**REQUIRED WORK:**
Reproduce the listing word for word. Skip any image.

____

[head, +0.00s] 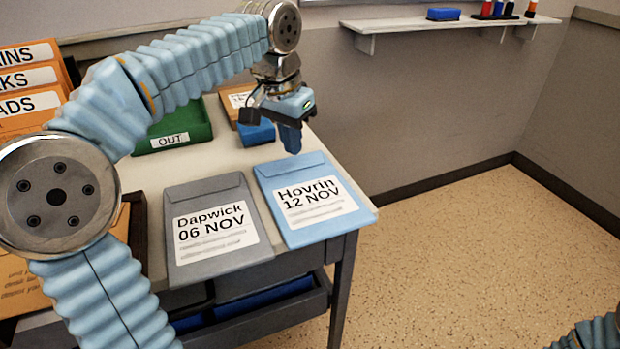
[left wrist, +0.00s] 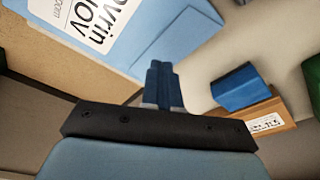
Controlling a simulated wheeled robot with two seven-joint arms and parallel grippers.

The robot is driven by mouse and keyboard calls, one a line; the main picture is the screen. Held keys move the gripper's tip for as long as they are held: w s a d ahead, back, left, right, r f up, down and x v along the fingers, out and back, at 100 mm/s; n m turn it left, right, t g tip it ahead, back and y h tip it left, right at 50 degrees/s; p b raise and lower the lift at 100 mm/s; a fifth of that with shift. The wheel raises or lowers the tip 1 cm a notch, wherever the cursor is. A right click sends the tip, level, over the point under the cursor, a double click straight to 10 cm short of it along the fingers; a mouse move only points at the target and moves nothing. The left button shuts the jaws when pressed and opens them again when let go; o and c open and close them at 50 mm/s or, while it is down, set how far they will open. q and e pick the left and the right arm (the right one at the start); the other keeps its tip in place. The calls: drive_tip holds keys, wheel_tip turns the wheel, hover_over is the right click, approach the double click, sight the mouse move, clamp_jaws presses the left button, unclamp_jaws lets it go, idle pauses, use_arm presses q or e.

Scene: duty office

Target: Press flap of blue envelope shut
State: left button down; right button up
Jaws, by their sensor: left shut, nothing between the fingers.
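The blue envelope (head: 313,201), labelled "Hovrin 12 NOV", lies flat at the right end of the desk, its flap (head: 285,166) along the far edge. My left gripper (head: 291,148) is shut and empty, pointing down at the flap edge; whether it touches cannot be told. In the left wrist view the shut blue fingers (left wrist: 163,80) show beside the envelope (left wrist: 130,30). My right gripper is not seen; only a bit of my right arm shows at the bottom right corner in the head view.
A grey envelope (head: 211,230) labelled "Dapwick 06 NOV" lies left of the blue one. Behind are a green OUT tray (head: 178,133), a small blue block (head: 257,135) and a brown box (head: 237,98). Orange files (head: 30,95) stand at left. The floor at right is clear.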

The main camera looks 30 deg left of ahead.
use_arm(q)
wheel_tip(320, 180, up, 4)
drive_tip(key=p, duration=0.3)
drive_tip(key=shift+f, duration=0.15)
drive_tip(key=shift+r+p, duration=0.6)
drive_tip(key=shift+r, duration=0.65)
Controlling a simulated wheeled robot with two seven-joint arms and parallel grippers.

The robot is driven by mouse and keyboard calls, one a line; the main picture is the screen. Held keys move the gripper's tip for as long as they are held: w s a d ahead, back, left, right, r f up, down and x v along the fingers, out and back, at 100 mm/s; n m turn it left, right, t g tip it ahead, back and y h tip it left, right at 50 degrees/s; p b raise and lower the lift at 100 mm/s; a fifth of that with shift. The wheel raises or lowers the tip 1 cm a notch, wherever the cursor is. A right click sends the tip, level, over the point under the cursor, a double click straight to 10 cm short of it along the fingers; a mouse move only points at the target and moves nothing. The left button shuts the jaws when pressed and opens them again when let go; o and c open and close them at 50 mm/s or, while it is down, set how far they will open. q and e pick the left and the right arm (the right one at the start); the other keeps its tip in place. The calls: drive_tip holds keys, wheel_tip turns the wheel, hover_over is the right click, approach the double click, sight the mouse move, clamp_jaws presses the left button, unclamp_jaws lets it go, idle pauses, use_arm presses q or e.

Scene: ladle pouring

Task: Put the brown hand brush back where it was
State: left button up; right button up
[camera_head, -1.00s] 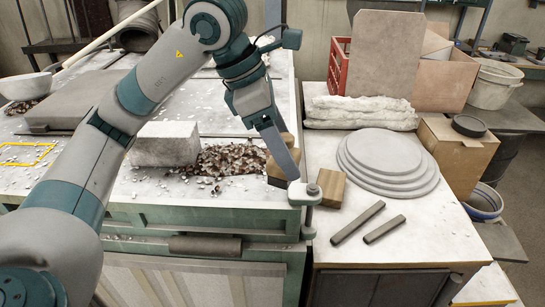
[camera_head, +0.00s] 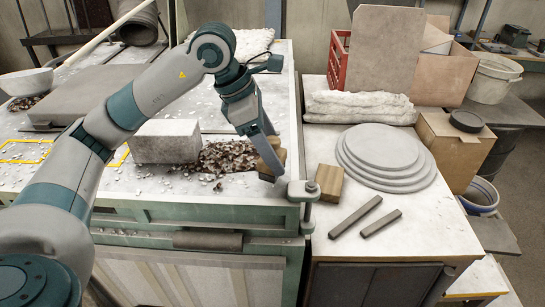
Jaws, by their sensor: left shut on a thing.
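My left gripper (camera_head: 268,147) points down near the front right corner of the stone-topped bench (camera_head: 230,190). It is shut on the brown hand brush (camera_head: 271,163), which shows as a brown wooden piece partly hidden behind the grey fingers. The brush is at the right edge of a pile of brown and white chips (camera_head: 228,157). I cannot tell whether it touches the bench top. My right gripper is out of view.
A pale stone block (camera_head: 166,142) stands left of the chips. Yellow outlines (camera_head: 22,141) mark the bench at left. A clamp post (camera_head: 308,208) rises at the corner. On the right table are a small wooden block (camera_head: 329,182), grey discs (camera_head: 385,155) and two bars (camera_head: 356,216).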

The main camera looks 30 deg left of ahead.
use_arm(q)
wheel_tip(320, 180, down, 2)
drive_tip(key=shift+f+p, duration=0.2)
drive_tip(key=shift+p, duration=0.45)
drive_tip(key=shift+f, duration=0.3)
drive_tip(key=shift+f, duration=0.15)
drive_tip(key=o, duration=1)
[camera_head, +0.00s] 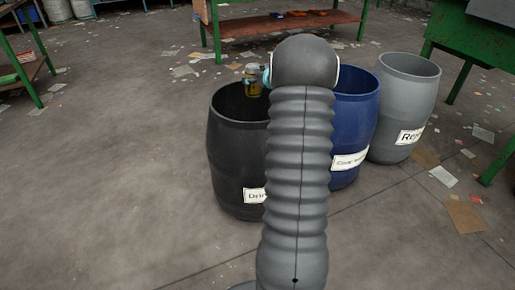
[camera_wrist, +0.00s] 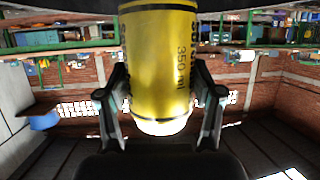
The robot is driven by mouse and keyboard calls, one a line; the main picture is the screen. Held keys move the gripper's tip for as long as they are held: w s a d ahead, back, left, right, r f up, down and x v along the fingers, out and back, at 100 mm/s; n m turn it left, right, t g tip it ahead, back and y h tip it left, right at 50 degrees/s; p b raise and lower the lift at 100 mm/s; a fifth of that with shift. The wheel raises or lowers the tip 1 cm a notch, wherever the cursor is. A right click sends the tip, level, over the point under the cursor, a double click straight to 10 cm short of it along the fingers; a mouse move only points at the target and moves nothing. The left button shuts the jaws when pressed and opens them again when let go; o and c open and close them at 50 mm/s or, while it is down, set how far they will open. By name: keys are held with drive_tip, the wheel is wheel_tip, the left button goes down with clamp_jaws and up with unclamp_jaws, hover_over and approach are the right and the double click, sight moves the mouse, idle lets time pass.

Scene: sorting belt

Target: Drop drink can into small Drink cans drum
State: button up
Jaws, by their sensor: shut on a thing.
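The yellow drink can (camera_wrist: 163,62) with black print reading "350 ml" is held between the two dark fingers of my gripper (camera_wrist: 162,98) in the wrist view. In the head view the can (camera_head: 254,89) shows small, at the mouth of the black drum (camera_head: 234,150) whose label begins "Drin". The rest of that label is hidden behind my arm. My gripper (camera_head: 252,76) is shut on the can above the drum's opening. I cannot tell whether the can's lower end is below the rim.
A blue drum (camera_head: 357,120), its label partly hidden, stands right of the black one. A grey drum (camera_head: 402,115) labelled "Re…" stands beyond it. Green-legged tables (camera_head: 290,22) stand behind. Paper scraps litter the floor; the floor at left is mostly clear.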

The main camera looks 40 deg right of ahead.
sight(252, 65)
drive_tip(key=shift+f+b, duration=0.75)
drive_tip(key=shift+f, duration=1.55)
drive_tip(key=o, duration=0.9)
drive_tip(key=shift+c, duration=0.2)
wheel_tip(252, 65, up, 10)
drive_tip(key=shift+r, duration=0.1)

____

**RESULT:**
[head, +0.00s] 
[left wrist, +0.00s] 
Controlling a simulated wheeled robot with two seven-joint arms and parallel grippers.

The robot is driven by mouse and keyboard calls, one a line; the main picture is the screen. Held keys move the gripper's tip for as long as they are held: w s a d ahead, back, left, right, r f up, down and x v along the fingers, out and back, at 100 mm/s; n m turn it left, right, t g tip it ahead, back and y h tip it left, right at 50 degrees/s; p b raise and lower the lift at 100 mm/s; a fifth of that with shift. The wheel raises or lowers the tip 1 cm a notch, wherever the cursor is. A right click sends the tip, level, over the point under the cursor, a double click straight to 10 cm short of it along the fingers; a mouse move only points at the target and moves nothing. The left button shuts the jaws when pressed and opens them again when let go; o and c open and close them at 50 mm/s or, while it is down, set how far they will open. q and e pick the left and the right arm (the right one at the start); the other keeps its tip in place. The calls: drive_tip holds keys, wheel_tip turns the wheel, hover_over is the right click, approach the double click, sight the mouse move, clamp_jaws presses the left button, unclamp_jaws lets it go, idle pauses, use_arm presses q or e.

Scene: duty office

Target: Press flap of blue envelope shut
State: left button down; right button up
Jaws, by their sensor: left shut, nothing between the fingers.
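The blue envelope (head: 313,201), labelled "Hovrin 12 NOV", lies flat at the right end of the desk, its flap (head: 285,166) along the far edge. My left gripper (head: 291,148) is shut and empty, pointing down at the flap edge; whether it touches cannot be told. In the left wrist view the shut blue fingers (left wrist: 163,80) show beside the envelope (left wrist: 130,30). My right gripper is not seen; only a bit of my right arm shows at the bottom right corner in the head view.
A grey envelope (head: 211,230) labelled "Dapwick 06 NOV" lies left of the blue one. Behind are a green OUT tray (head: 178,133), a small blue block (head: 257,135) and a brown box (head: 237,98). Orange files (head: 30,95) stand at left. The floor at right is clear.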

The main camera looks 30 deg left of ahead.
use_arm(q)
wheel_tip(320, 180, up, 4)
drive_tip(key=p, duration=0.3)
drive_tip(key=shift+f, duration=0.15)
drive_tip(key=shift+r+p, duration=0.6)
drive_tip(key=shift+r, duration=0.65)
Controlling a simulated wheeled robot with two seven-joint arms and parallel grippers.

The robot is driven by mouse and keyboard calls, one a line; the main picture is the screen. Held keys move the gripper's tip for as long as they are held: w s a d ahead, back, left, right, r f up, down and x v along the fingers, out and back, at 100 mm/s; n m turn it left, right, t g tip it ahead, back and y h tip it left, right at 50 degrees/s; p b raise and lower the lift at 100 mm/s; a fifth of that with shift. The wheel raises or lowers the tip 1 cm a notch, wherever the cursor is. A right click sends the tip, level, over the point under the cursor, a double click straight to 10 cm short of it along the fingers; a mouse move only points at the target and moves nothing. The left button shuts the jaws when pressed and opens them again when let go; o and c open and close them at 50 mm/s or, while it is down, set how far they will open. q and e pick the left and the right arm (the right one at the start); the other keeps its tip in place. The calls: drive_tip holds keys, wheel_tip turns the wheel, hover_over is the right click, approach the double click, sight the mouse move, clamp_jaws presses the left button, unclamp_jaws lets it go, idle pauses, use_arm presses q or e.

Scene: ladle pouring

Task: Put the brown hand brush back where it was
State: left button up; right button up
[camera_head, -1.00s] 
[camera_head, +0.00s] 
Jaws, by their sensor: left shut on a thing.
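My left gripper (camera_head: 268,147) points down near the front right corner of the stone-topped bench (camera_head: 230,190). It is shut on the brown hand brush (camera_head: 271,163), which shows as a brown wooden piece partly hidden behind the grey fingers. The brush is at the right edge of a pile of brown and white chips (camera_head: 228,157). I cannot tell whether it touches the bench top. My right gripper is out of view.
A pale stone block (camera_head: 166,142) stands left of the chips. Yellow outlines (camera_head: 22,141) mark the bench at left. A clamp post (camera_head: 308,208) rises at the corner. On the right table are a small wooden block (camera_head: 329,182), grey discs (camera_head: 385,155) and two bars (camera_head: 356,216).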

The main camera looks 30 deg left of ahead.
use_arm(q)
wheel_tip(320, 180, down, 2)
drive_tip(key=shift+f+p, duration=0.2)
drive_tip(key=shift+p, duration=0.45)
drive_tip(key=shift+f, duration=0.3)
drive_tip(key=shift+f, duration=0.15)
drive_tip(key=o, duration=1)
[camera_head, +0.00s] 
[camera_wrist, +0.00s] 
The robot is driven by mouse and keyboard calls, one a line; the main picture is the screen. Held keys move the gripper's tip for as long as they are held: w s a d ahead, back, left, right, r f up, down and x v along the fingers, out and back, at 100 mm/s; n m turn it left, right, t g tip it ahead, back and y h tip it left, right at 50 degrees/s; p b raise and lower the lift at 100 mm/s; a fifth of that with shift. The wheel raises or lowers the tip 1 cm a notch, wherever the cursor is. A right click sends the tip, level, over the point under the cursor, a double click straight to 10 cm short of it along the fingers; a mouse move only points at the target and moves nothing. The left button shuts the jaws when pressed and opens them again when let go; o and c open and close them at 50 mm/s or, while it is down, set how far they will open. By name: keys are held with drive_tip, the wheel is wheel_tip, the left button goes down with clamp_jaws and up with unclamp_jaws, hover_over and approach are the right and the double click, sight moves the mouse, idle lets time pass.

Scene: sorting belt

Target: Drop drink can into small Drink cans drum
State: button up
Jaws, by their sensor: shut on a thing.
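The yellow drink can (camera_wrist: 163,62) with black print reading "350 ml" is held between the two dark fingers of my gripper (camera_wrist: 162,98) in the wrist view. In the head view the can (camera_head: 254,89) shows small, at the mouth of the black drum (camera_head: 234,150) whose label begins "Drin". The rest of that label is hidden behind my arm. My gripper (camera_head: 252,76) is shut on the can above the drum's opening. I cannot tell whether the can's lower end is below the rim.
A blue drum (camera_head: 357,120), its label partly hidden, stands right of the black one. A grey drum (camera_head: 402,115) labelled "Re…" stands beyond it. Green-legged tables (camera_head: 290,22) stand behind. Paper scraps litter the floor; the floor at left is mostly clear.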

The main camera looks 40 deg right of ahead.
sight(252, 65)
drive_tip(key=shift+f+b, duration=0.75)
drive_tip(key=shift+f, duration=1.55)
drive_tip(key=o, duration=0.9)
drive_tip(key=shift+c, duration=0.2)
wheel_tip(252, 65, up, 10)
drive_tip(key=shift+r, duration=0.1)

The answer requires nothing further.